**RECORDED INFORMATION:**
────
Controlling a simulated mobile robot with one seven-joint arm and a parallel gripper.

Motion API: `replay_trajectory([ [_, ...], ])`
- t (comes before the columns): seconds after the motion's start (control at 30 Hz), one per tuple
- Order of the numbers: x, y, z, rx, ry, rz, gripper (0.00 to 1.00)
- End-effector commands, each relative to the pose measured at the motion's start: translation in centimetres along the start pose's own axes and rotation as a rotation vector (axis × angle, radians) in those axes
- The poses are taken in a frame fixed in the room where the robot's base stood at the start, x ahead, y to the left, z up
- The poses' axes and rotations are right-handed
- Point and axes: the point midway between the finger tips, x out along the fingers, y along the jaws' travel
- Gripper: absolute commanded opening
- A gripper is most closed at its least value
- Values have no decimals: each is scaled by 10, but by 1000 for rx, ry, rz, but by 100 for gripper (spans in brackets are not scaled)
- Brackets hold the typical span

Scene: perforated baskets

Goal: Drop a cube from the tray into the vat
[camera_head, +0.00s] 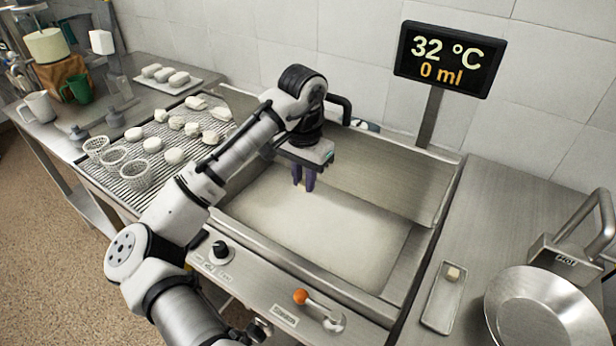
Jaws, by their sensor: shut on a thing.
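The vat (428,228) is a wide rectangular steel basin in the middle of the view, with a pale, creamy content (310,230). My gripper (304,186) points down over the vat, near its back middle. Its dark fingers are shut on a small thing, too hidden between them to make out. A narrow steel tray (440,308) lies on the counter to the right of the vat, with one small pale cube (453,274) near its far end. My gripper is well to the left of this tray.
A display (449,59) reads 32 °C and 0 ml. A metal bowl (545,312) stands at the lower right. An orange-knobbed lever (301,297) is on the vat's front. Perforated baskets (135,173) and white pieces (174,155) sit on the left rack.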

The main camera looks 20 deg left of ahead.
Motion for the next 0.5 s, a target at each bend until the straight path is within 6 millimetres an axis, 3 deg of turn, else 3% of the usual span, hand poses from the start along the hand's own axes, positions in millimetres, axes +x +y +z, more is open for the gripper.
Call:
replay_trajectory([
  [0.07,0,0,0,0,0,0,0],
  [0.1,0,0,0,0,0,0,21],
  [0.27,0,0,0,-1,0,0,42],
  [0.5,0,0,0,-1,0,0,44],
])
────
**EXERCISE:** Return exactly the lines above from the line that has "- Point and" through the line that has "Scene: perforated baskets", inclusive, and nothing else.

**TASK OUTPUT:**
- Point and axes: the point midway between the finger tips, x out along the fingers, y along the jaws' travel
- Gripper: absolute commanded opening
- A gripper is most closed at its least value
- Values have no decimals: each is scaled by 10, but by 1000 for rx, ry, rz, but by 100 for gripper (spans in brackets are not scaled)
- Brackets hold the typical span

Scene: perforated baskets

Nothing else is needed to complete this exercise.